» GIVEN INSTRUCTION:
Look below for the line with "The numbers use". Extract that line and each one after it through the last, word for word.

── DATA PROVIDED

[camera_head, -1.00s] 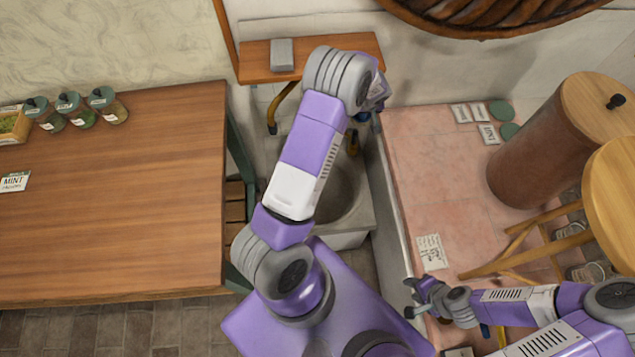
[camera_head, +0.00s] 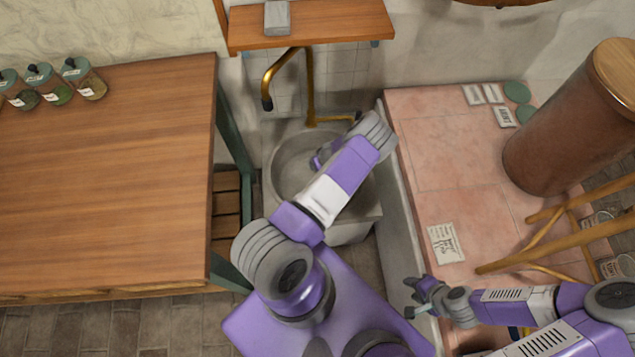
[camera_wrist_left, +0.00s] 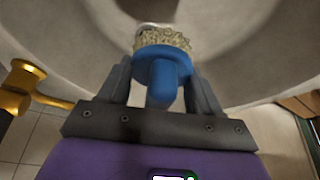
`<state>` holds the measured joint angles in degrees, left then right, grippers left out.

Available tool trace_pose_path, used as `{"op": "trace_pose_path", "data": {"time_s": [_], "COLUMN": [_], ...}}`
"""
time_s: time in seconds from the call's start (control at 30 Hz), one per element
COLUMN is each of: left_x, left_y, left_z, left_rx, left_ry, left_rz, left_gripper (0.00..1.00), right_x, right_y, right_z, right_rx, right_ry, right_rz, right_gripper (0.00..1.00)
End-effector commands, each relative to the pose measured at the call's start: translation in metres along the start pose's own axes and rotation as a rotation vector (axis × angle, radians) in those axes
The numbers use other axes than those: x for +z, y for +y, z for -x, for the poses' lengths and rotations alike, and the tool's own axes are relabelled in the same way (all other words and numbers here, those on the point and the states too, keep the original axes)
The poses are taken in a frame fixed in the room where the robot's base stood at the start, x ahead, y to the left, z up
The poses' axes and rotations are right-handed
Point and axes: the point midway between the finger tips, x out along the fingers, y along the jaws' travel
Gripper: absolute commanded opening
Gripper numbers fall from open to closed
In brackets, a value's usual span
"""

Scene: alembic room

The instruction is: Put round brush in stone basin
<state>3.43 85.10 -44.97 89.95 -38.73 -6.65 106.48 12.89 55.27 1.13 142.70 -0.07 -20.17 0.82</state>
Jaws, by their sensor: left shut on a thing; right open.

────

» WRITTEN ANSWER:
The numbers use other axes than those: x for +z, y for +y, z for -x, for the poses' lengths and rotations alike, and the tool's own axes are relabelled in the same way (all other words and numbers here, those on the point and the states too, keep the original axes)
The poses are taken in a frame fixed in the room where the robot's base stood at the start, x ahead, y to the left, z up
The poses' axes and rotations are right-handed
Point and axes: the point midway between the finger tips, x out along the fingers, y along the jaws' travel
Gripper: absolute commanded opening
Gripper numbers fall from open to closed
In brackets, a value's usual span
"""

Scene: alembic room

The instruction is: Put round brush in stone basin
<state>3.43 85.10 -44.97 89.95 -38.73 -6.65 106.48 12.89 55.27 1.13 142.70 -0.07 -20.17 0.82</state>
Jaws, by their sensor: left shut on a thing; right open.

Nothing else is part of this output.